A dozen other organizations contribute time, money and volunteers, among them the Mount Shasta Lions Club, Mount Shasta Hardware, Mount Shasta Sons in Retirement, and the Vietnam Veterans of America.

“We couldn’t do this without our supporters. And the guys at the Hatchery are great. They let us tramp on their space, they provide the fish. They jump at the chance to help,” Currier said.

“In 2008, 963 kids fished in our ponds,” Currier laughed. “Two busses from Tehama came up. It was an amazing number of people. I think we’ll have about 500 today. People come from Idaho, Washington, Nevada, all over the country. Families plan their vacations around it – they come each year until their kids are 15. It’s great for community spirit.”

“We’ll definitely come back,” said Ryan Zumalt and Teri Burk who brought their own children and several neighborhood children. Together, the group netted a dozen fish.

Eight year old Kristina Burk caught the biggest fish, two-year old Chloe caught her two fish limit even though she fell in casting, and 14 year old Nicole also caught her quota even though she fell into the pond, losing her cell phone while looking at her catch. “Next time we’ll bring a change of clothes,” Teri quipped.

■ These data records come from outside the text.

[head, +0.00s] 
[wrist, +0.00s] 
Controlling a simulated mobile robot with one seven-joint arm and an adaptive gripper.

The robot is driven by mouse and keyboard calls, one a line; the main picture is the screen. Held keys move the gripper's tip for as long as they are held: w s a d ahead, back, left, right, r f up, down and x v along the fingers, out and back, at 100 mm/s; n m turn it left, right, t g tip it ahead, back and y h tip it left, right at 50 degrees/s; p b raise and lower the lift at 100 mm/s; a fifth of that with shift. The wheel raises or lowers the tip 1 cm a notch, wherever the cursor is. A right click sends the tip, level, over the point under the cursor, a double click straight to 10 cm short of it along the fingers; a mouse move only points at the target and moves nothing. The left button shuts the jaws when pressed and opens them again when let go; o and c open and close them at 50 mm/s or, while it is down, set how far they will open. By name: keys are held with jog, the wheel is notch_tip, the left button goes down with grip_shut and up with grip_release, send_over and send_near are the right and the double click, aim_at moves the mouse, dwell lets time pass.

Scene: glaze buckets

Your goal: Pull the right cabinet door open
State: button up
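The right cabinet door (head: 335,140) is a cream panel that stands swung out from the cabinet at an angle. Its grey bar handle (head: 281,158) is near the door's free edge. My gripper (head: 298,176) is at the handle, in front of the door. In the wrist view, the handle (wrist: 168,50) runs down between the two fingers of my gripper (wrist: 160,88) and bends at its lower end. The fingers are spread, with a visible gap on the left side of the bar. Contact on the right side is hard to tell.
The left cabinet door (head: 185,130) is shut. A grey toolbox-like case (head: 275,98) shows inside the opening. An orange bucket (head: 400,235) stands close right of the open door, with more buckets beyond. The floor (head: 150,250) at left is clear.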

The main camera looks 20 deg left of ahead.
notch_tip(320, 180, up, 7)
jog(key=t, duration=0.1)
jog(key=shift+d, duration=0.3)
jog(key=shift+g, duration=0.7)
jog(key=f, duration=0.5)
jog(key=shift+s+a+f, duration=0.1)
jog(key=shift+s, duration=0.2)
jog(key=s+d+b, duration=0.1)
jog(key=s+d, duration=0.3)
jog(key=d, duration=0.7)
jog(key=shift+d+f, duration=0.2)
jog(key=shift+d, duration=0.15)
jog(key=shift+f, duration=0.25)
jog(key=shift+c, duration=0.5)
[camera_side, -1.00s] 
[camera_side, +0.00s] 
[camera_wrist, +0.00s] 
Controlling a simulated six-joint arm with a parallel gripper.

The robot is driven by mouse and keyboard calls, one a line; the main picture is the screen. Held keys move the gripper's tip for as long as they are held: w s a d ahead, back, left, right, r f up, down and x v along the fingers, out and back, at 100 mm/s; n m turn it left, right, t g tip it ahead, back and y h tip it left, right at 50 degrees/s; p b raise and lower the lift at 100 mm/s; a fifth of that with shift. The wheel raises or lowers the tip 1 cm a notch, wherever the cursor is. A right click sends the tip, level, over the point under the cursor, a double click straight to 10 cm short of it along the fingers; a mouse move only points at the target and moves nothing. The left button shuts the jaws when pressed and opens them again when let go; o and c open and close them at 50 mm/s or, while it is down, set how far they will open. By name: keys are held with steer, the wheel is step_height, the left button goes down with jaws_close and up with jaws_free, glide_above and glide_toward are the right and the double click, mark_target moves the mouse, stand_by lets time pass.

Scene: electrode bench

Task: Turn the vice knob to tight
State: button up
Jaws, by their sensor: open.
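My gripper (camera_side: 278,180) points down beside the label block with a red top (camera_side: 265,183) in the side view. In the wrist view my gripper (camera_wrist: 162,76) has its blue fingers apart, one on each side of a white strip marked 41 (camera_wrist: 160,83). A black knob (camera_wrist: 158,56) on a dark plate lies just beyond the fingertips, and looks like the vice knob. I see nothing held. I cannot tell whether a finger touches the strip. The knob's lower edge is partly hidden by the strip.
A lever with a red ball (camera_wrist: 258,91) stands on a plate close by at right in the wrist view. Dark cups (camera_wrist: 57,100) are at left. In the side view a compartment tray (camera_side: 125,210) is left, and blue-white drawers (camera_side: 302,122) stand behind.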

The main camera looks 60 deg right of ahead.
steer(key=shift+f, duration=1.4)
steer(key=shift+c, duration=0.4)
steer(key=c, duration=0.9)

“And I won’t bring a phone,” laughed Nicole.

‘The jerking on the line’

“It’s a great first time experience for those who have never caught,” noted Ryan. “The excitement! You can see their eyes light up every time they get one on.” Ryan comes from a family of fishers. “It’s been passed down from generation to generation.”

“That’s why you’re going to clean and cook them,” Teri said as she hugged him.

“This is an awesome event,” commented Jack Gossett, who brought his eight year old daughter Emily and 14 year old son Alex. “They supplied everything; they really wanted the kids to be successful. My hat goes off to everyone who helped. This is a first class job.”

“It’s relaxing, easy going, fun,”?Alex said. “This is my first time fishing here. My sister caught a bigger one than me, but I’ll be back. Over the winter, I miss that feel, the jerking on the line. To get back in the groove, I have to fish.”

Whether they laughed over their fishing triumphs or bickered over who was going to clean and cook the fish, hundreds of families agreed that the Free Fishing Day was one of Mount Shasta’s best family events.

“Fishing together keeps a family together. We’ve got to keep that legacy going,” noted Denver Eaton, as he tucked six year old Madison, two year old Annabella, and their four fish, into the truck for the ride home.

"If I catch Nemo, I'm putting him back in," one young fisher said during the Free Fishing Day at the Mount Shasta Hatchery Aug. 21, 2010.